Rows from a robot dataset
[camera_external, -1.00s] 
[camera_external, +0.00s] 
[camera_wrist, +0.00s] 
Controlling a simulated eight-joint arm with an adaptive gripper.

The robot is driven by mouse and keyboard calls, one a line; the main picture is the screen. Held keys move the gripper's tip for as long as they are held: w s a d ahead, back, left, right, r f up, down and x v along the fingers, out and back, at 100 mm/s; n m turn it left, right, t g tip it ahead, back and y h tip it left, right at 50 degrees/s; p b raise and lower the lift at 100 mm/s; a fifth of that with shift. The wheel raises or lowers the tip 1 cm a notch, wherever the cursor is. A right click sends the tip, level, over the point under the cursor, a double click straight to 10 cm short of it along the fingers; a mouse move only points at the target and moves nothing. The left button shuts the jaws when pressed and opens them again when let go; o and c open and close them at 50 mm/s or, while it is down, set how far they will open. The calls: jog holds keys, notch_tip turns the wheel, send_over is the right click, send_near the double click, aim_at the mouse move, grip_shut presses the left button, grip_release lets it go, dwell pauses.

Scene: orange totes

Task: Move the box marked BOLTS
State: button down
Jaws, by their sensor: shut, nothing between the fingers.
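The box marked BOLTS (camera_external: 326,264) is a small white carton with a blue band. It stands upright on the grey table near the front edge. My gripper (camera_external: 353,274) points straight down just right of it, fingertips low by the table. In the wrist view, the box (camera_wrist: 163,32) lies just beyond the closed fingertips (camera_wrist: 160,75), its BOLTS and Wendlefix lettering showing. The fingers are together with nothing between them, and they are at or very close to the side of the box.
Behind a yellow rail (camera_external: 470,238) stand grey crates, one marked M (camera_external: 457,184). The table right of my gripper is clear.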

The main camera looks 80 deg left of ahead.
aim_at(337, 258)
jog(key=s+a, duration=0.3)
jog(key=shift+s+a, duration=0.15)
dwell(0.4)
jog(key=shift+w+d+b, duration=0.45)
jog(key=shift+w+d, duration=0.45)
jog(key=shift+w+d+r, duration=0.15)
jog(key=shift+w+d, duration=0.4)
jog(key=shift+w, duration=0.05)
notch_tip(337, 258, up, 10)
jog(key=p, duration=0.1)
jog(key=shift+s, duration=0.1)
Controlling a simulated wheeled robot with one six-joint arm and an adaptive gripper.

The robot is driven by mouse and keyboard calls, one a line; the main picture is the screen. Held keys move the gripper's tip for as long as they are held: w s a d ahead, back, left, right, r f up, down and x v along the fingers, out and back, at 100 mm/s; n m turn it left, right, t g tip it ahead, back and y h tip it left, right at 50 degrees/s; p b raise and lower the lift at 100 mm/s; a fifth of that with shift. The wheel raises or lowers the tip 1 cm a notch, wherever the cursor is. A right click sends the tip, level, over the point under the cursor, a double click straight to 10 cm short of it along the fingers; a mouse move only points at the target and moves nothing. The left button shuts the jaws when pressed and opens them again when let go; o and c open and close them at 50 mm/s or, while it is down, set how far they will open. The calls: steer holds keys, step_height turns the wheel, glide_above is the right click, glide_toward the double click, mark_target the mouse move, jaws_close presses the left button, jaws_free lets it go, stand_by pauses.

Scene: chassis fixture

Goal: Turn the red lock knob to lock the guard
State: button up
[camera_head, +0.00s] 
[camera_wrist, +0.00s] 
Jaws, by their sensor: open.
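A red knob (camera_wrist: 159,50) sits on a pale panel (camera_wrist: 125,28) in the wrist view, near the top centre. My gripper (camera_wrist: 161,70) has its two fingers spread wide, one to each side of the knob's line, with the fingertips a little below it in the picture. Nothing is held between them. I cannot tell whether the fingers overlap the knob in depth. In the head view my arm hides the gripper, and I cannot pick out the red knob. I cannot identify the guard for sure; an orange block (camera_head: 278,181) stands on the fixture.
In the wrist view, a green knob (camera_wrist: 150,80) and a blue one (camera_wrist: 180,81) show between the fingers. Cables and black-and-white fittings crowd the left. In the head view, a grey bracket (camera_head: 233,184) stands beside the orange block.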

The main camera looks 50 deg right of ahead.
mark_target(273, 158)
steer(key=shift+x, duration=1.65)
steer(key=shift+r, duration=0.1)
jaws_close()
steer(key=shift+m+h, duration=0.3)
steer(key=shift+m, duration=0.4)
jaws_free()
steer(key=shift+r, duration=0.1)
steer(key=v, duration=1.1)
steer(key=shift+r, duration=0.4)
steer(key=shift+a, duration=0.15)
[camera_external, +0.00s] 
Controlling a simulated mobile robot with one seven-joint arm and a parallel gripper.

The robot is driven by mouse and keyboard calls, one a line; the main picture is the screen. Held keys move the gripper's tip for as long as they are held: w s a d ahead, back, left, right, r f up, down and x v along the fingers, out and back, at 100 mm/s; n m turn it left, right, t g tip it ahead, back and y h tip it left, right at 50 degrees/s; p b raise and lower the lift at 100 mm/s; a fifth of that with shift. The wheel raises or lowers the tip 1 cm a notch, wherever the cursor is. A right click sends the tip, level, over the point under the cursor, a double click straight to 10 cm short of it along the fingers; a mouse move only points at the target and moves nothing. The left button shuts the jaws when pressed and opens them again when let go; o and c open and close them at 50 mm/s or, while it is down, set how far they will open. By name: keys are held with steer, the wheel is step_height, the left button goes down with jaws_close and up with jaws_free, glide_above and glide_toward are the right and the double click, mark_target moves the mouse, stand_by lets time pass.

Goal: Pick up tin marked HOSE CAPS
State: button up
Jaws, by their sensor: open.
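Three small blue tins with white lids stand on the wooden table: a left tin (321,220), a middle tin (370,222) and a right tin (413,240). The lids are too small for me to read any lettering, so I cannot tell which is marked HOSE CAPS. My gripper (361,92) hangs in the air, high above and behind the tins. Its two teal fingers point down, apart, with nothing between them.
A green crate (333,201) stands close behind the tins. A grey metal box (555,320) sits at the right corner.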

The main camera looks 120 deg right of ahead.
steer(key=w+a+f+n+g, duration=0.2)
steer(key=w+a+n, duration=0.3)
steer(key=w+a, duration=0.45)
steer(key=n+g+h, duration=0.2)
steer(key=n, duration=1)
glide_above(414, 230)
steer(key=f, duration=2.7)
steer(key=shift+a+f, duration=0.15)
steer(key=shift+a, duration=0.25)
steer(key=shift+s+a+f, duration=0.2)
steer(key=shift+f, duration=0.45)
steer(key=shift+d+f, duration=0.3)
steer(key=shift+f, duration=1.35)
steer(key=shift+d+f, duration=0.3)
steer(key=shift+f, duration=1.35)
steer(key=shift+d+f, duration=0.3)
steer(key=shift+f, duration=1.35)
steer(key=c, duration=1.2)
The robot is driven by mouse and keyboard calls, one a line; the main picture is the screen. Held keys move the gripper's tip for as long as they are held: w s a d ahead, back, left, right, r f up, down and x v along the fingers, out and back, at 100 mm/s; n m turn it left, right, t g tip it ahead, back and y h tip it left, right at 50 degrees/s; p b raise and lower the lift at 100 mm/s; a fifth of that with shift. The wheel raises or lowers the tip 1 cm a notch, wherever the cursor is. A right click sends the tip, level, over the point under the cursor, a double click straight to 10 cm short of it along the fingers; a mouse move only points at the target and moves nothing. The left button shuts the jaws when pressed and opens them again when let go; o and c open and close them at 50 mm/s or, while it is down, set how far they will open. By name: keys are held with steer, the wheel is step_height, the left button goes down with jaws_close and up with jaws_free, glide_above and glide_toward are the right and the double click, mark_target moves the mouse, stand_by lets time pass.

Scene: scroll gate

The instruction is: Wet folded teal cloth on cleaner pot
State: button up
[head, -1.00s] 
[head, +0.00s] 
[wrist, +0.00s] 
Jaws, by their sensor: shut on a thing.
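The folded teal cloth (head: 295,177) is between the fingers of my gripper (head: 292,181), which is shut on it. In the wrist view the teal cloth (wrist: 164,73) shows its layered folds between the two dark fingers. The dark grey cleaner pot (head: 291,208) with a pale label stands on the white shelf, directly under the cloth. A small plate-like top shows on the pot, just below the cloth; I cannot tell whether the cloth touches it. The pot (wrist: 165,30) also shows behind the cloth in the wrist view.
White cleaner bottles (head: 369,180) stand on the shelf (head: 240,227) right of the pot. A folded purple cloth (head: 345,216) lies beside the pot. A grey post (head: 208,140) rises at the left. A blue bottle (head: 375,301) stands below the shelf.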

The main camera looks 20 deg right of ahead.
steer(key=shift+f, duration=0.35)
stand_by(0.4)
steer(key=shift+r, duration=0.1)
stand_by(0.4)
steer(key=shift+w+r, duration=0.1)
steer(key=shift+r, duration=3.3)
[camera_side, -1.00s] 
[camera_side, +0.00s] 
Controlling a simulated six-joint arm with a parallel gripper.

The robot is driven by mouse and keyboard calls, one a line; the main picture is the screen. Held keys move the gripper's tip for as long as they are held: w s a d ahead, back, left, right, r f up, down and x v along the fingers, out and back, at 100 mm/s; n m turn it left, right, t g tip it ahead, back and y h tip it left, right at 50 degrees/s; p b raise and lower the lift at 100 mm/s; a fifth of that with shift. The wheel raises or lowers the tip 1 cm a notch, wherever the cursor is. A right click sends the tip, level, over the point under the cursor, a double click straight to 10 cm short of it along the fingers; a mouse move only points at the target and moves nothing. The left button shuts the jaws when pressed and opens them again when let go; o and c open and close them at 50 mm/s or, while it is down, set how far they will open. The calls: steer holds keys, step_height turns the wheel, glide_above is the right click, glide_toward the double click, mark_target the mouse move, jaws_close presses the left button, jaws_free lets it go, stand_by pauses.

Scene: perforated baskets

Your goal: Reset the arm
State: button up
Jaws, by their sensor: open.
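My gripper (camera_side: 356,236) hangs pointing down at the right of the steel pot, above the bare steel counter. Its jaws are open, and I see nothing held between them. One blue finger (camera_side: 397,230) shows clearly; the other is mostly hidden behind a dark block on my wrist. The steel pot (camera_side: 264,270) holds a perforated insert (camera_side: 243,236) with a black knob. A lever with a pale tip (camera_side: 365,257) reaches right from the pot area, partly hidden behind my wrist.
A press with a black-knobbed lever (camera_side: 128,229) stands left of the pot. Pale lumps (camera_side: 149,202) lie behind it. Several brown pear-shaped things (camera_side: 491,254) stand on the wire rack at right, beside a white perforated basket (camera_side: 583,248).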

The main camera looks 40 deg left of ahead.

#### Exercise requirements
Collect the lines of the data that carry the word "adaptive".

#### Finished answer
Controlling a simulated eight-joint arm with an adaptive gripper.
Controlling a simulated wheeled robot with one six-joint arm and an adaptive gripper.

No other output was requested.